Steven Brint is a sociologist at the University of California, Riverside, and the author of a book, In an Age of Experts, I once reviewed in the Columbia Law Review, along with books by Anthony Kronman and Christopher Lasch (mine was a long review essay on the New Class and lawyers and the legal profession). He has a terrific review essay on four new books on higher education (h/t Insta):
The American education gospel is built around four core beliefs. First, it teaches that access to higher levels of education should be available to everyone, regardless of their background or previous academic performance. Every educational sinner should have a path to redemption (most of these paths now run through the community colleges). Second, the gospel teaches that opportunity for a better life is the goal of everyone and that education is the primary — and perhaps the only — road to opportunity. Third, it teaches that the country can solve its social problems — drugs, crime, poverty, and the rest — by providing more education to the poor. Education instills the knowledge, discipline, and the habits of life that lead to personal renewal and social mobility. And, finally, it teaches that higher levels of education for all will reduce social inequalities, as they will put everyone on a more equal footing. No wonder President Obama and Bill Gates want the country to double its college graduation rate over the next 10 years.

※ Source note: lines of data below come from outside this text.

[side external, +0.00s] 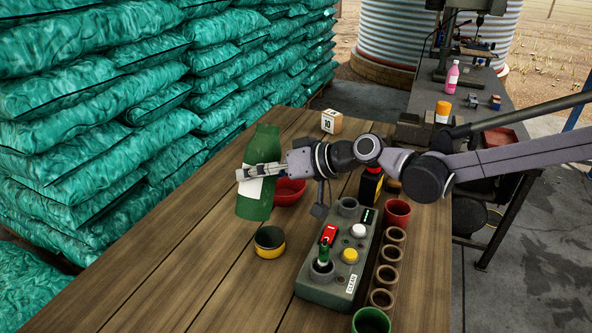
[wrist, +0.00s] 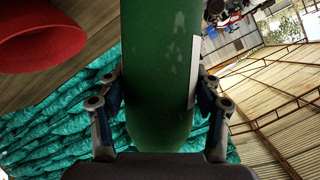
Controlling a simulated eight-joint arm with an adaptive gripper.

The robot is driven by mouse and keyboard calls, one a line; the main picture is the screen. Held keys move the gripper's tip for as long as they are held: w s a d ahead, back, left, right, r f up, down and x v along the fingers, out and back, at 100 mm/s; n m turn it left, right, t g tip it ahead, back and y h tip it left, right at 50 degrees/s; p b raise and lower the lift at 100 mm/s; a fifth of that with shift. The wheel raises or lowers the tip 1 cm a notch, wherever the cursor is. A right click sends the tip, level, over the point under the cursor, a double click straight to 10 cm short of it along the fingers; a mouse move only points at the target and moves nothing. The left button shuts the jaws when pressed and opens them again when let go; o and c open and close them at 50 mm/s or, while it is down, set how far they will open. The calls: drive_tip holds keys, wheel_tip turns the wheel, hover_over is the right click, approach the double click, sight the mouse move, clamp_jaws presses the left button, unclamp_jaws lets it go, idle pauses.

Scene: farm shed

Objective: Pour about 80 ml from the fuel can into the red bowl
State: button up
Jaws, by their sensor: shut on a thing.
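The fuel can, a green container with a white label (side external: 257,185), is held up over the wooden table. My gripper (side external: 262,172) is shut around its middle, and the fingers grip both sides of the green body (wrist: 160,70) in the wrist view. The can leans in the side view; I cannot make out its mouth or any liquid. The red bowl (side external: 290,192) sits on the table just right of and behind the can, partly covered by my gripper. It also shows at the wrist view's upper left (wrist: 40,38), apart from the can.
A black-and-yellow bowl (side external: 270,242) stands in front of the can. A grey button box (side external: 338,265), several brown cups (side external: 387,277), a red cup (side external: 397,213) and a green cup (side external: 371,321) stand to the right. Green sacks (side external: 90,110) are stacked left. The table's front left is clear.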

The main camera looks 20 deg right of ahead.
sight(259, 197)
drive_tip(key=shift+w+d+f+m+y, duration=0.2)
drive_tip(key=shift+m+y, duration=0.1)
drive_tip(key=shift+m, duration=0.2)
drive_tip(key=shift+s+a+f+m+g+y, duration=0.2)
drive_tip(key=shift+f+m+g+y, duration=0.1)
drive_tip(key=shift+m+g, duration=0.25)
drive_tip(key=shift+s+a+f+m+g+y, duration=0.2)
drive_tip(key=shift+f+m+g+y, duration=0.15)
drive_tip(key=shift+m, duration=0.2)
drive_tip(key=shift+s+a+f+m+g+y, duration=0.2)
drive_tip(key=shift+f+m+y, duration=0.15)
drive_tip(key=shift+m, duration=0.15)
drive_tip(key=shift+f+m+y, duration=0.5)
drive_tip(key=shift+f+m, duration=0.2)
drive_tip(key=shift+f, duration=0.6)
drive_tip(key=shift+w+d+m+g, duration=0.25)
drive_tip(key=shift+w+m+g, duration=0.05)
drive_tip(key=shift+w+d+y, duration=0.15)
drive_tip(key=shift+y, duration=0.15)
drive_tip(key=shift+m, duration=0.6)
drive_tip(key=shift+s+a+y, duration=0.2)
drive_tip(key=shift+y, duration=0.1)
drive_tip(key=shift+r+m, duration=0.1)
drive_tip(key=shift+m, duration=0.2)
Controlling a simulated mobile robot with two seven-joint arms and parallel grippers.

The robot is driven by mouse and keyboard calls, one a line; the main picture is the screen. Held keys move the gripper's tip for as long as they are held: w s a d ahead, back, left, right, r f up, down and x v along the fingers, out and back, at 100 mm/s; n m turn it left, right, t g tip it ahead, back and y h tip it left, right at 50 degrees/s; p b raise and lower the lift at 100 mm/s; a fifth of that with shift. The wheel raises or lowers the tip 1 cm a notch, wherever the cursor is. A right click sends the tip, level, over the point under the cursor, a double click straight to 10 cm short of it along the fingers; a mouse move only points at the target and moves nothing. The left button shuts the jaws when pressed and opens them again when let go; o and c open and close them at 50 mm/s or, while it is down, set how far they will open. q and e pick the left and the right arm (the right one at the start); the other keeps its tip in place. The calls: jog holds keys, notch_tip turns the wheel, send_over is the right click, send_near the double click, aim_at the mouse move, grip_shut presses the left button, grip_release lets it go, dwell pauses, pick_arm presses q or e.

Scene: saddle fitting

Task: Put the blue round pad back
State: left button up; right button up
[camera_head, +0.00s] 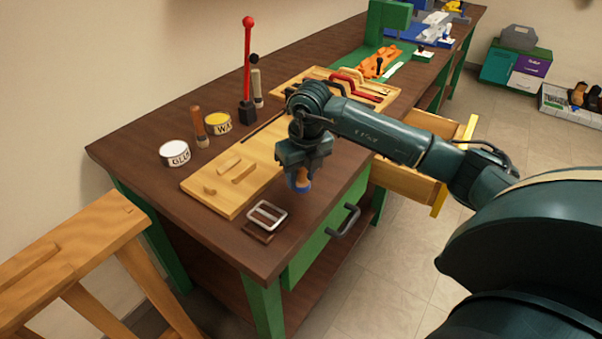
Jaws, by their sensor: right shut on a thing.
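My right gripper (302,168) reaches in from the right and points down over the bench's front edge. It is shut on the blue round pad (299,186), which has a tan upper part between the fingers and a blue rim below. The pad is just right of a light wooden board (213,197) with raised blocks on the dark workbench (128,148). I cannot tell whether the pad touches the bench. The gripper hides part of the board and bench behind it. My left gripper is not in view.
A metal buckle (267,215) lies near the front corner. Glue (174,155) and wax (217,123) tins, a wooden-handled tool (200,128) and a red-knobbed lever (248,65) stand at left. A tool tray (318,79) lies behind. An open drawer (408,188) juts out at right.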

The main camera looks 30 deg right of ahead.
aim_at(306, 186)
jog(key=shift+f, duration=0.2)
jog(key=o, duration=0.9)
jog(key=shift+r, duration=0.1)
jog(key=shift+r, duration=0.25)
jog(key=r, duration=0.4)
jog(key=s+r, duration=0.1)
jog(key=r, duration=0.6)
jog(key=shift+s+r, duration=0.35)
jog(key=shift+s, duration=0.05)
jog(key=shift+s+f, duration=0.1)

The advance of the education gospel has been shadowed from the beginning by critics who claim that education, despite our best efforts, remains a bastion of privilege. For these critics, it is not that the educational gospel is wrong (a truly democratic, meritocratic school system would, in principle, be a good thing); it is that the benefits of education have not yet spread evenly to every corner of American society, and that the trend toward educational equality may be heading in the wrong direction. They decry the fact that schools in poor communities have become dropout factories and that only the wealthy can afford the private preparatory schools that are the primary feeders to prestigious private colleges. The Higher Education Establishment recognizes critics like these as family. They accept the core beliefs of the education gospel and are impatient only with its slow and incomplete adoption.
Other heresies are more radical, and thus more disturbing to settled beliefs about the power of education. One currently growing in popularity we might call “the new restrictionism.” According to the new restrictionists, such as the economists Philip Babcock and Mindy Marks, co-authors of the 2008 paper “Leisure College USA: The Decline in Student Study Time,” access to higher education may have gone too far. Our colleges and universities are full to the brim with students who do not really belong there, who are unprepared for college and uninterested in breaking a mental sweat.
The essay is a lengthy one – and well worth reading. Brint is a deeply attentive sociologist, and he is able to unite social theory and empirical studies to good effect. (It also, I should add, appears in a new online book review, the Los Angeles Review of Books – an effort, which I applaud, to reintroduce the traditional long form review essay and traditional standalone book review.)